The same analyses were performed for PAMAM-Phe-Suc, and the ζ-potential, protonation state, solubility, and self-assemble property of PAMAM-Phe-Suc at different pH were summarized (Fig. 4). The pKa1 and pKa2 of PAMAM-Phe-Suc at 20 °C were evaluated as 5.4 and 8.0, respectively (Table 2 and Fig. S2†). Because the pKa1 of PAMAM-Phe-Suc was higher than that of PAMAM-Suc-Phe, PAMAM-Phe-Suc exhibited UCST-type thermosensitivity at a higher pH than PAMAM-Suc-Phe. The ζ-potential of PAMAM-Phe-Suc was −42 mV at pH 12 and was unchanged at pH 7 (Fig. 3), although the inner tertiary amines were protonated. This suggests that the terminal carboxy groups were not affected by the inner tertiary amino group in PAMAM-Phe-Suc. The α value of terminal carboxylic acid was 0.5 at pH 5.5 (Fig. S3†). The zwitterionic structure at pH 5.5 induced UCST-type thermosensitivity. When the solution of PAMAM-Phe-Suc was turbid at pH 5, the ζ-potential of PAMAM-Phe-Suc was neutral. When almost all terminal carboxylic acid was protonated at pH 4, PAMAM-Phe-Suc became soluble at room temperature due to the positive surface charge. Because the pKa1 at 50 °C was lower than that at 20 °C, fraction of deprotonated carboxylic acid was increased by heating at pH 4. The deprotonation led to a neutral surface charge, which became hydrophobic. Thus, PAMAM-Phe-Suc exhibited LCST behavior at pH 4. On the other hand, the pKa1 of PAMAM-Suc-Phe, which did not show LCST behavior, at 50 °C was higher than at 20 °C. Thus, the terminal carboxylic acid of PAMAM-Suc-Phe was not deprotonated by heating, unlike PAMAM-Phe-Suc. The temperature dependency of pKa1 might be a cause of their different thermosensitive behaviors of PAMAM-Suc-Phe and PAMAM-Phe-Suc.

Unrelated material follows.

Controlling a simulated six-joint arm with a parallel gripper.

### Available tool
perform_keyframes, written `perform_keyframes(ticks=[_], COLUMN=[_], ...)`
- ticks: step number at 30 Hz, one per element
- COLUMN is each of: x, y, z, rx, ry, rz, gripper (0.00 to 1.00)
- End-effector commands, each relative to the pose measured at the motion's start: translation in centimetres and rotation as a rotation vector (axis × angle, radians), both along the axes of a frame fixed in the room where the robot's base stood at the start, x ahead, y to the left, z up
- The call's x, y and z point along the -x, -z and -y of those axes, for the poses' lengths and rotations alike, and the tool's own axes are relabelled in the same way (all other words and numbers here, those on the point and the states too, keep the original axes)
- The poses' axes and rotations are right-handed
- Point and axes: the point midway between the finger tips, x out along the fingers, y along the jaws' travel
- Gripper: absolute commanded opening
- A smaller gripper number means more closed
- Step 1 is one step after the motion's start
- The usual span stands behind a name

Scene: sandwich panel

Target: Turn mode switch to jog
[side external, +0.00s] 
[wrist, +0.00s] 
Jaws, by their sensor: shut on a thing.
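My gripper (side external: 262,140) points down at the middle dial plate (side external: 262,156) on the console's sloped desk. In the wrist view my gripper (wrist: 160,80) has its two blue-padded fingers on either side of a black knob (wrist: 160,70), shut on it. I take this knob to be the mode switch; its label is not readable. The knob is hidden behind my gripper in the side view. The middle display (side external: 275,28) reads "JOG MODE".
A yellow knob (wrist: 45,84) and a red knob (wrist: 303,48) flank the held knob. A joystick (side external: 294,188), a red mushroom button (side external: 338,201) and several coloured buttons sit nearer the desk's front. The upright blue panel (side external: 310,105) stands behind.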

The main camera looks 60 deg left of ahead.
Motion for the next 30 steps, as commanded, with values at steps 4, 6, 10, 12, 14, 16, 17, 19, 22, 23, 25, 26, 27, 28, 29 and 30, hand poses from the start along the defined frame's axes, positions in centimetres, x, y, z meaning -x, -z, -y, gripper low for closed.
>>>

Effect of dendrimer structures in zwitterionic dendrimers to stimuli-sensitivity
Fig. 2 shows that these carboxy-terminal Phe-modified PAMAM dendrimers exhibit UCST-type thermosensitivity. The effects of Phe residues on thermosensitivity was investigated. Isoleucine (Ile) is a hydrophobic amino acid, and 4-(aminomethyl)benzoic acid (AMBA) is a phenyl compound. The carboxy-terminal Ile-modified and AMBA-modified PAMAM dendrimers (PAMAM-Ile-Suc and PAMAM-Suc-AMBA) were synthesized (Fig. 5, S1, S4† and Table 1). These dendrimers did not show any thermosensitive behaviors. PAMAM-Ile-Suc was soluble and PAMAM-Suc-AMBA was insoluble in water under any condition, respectively (Fig. S5†). Thus, the modification of Phe was important for these stimuli-responsive properties in the zwitterionic PAMAM dendrimers.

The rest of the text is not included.